Updated: August 11, 2021 05:52 AM GMT
Rohingya refugees enter Bangladesh through Shah Porir Dwip island in Cox’s Bazar district on Sept. 30, 2017, after a brutal clampdown by Myanmar's military. (Photo: Stephan Uttom/UCA News)
More than 90 rights groups have pressed the United States to declare that the Myanmar military committed genocide against Rohingya Muslims in Rakhine.
In a joint letter to US Secretary of State Antony Blinken on Aug. 10, the groups — including Christian Solidarity Worldwide, Refugees International and the Arakan Institute for Peace and Human Rights — urged the US administration to publicly state that Myanmar had committed genocide and crimes against humanity against the Rohingya.
The call came on the fourth anniversary of the Rohingya exodus from Myanmar following the military crackdown in August 2017 that caused more than 700,000 people to flee their homes and take refuge in camps in Bangladesh.
“As the fourth anniversary of the brutal campaign against the Rohingya approaches — and with the ongoing risk of further atrocities — we urge you to publicly announce your determination and to refer to the crimes by their proper name: crimes against humanity and genocide,” the letter states.
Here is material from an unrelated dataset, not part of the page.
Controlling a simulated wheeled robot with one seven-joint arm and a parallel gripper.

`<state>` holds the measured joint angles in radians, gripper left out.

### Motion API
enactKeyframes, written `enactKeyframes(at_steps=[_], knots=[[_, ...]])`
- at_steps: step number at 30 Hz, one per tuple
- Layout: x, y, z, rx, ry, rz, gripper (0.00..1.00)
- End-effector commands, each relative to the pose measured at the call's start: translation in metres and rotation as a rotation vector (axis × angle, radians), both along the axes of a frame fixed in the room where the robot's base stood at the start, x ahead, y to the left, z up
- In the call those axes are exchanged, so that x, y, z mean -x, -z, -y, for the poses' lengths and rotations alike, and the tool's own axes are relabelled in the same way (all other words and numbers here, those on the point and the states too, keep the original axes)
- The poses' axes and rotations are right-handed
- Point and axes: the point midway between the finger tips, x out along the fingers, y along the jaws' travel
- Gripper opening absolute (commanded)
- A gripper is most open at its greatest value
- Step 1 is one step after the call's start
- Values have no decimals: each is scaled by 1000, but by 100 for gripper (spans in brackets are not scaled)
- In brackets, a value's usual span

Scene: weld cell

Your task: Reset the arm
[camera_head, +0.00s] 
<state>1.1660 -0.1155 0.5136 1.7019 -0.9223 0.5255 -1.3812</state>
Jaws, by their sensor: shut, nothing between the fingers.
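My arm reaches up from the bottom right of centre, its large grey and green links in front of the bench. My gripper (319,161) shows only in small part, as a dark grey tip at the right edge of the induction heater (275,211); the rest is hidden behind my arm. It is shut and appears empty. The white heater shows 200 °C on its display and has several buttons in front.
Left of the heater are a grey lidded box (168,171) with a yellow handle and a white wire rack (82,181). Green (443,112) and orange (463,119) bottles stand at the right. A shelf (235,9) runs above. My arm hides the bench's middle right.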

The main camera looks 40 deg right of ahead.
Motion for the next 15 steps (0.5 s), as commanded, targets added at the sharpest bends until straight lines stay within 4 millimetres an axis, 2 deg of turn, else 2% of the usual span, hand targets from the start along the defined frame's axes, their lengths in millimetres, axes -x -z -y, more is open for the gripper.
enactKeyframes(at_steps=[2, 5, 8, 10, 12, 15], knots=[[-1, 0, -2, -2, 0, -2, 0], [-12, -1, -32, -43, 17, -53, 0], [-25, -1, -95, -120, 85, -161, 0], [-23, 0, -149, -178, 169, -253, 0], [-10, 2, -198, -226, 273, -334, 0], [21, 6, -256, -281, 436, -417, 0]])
Myanmar has been named along with China in the State Department’s annual report to Congress on countries where there is risk of atrocities being committed.
The US, however, is still avoiding use of the term "genocide" despite the UN Fact-Finding Mission claiming that the Myanmar military committed four of the five acts constituting genocide against the Rohingya.
After a careful and thorough analysis of available facts, it is clear that the situation in northern Rakhine state constitutes ethnic cleansing against the Rohingya
It said Min Aung Hlaing, leader of the Feb. 1 coup, and five other senior generals should be prosecuted for genocide and crimes against humanity.
“After a careful and thorough analysis of available facts, it is clear that the situation in northern Rakhine state constitutes ethnic cleansing against the Rohingya,” then secretary of state Rex Tillerson said in November 2017.
“We believe the information and assessments produced so far compels the United States, in its capacity as a government and not as a court, to publicly express its view that genocide has been committed and may be continuing against the Rohingya of Myanmar,” the groups said.
They said the Feb. 1 coup by the same military that perpetrated abuses against the Rohingya, and the ongoing abuses by the military against other ethnic groups and the Myanmar population in general, only underscore the importance of recognizing the military’s past crimes for what they are.
Washington’s determination of genocide and crimes against humanity would subject Myanmar and its military to much needed international scrutiny at a time of increased risk of atrocities against other ethnic minority groups such as the Kachin, Karen and Shan.
The rights groups say such a determination would be wholly consistent with the findings of the Department of State, which concluded that the attacks on the Rohingya were “well-planned and coordinated” and that they were “extreme, large-scale, widespread and seemingly geared toward both terrorizing the population and driving out the Rohingya residents.”